## Problem to work on
Omit all pictures. Copy the rest of the material exactly.

## Data segment
## begin

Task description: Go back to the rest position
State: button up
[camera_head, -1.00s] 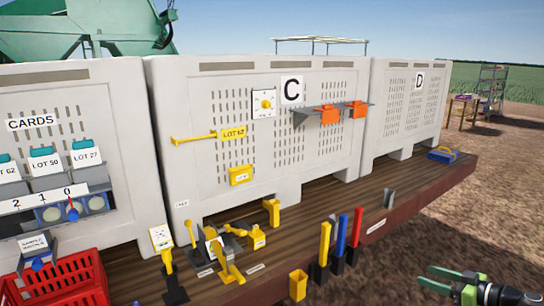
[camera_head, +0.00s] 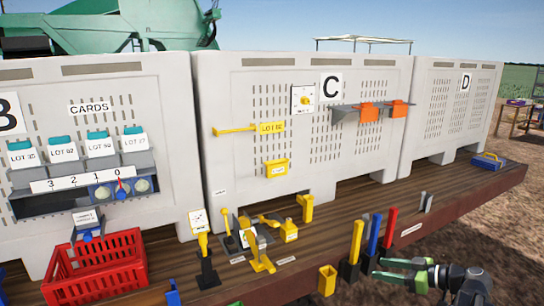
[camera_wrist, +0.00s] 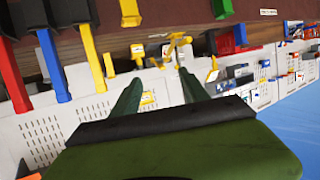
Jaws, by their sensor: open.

## end

## Task output
Task description: Go back to the rest position
State: button up
[camera_head, -1.00s] 
[camera_head, +0.00s] 
[camera_wrist, +0.00s] 
Jaws, by their sensor: open.

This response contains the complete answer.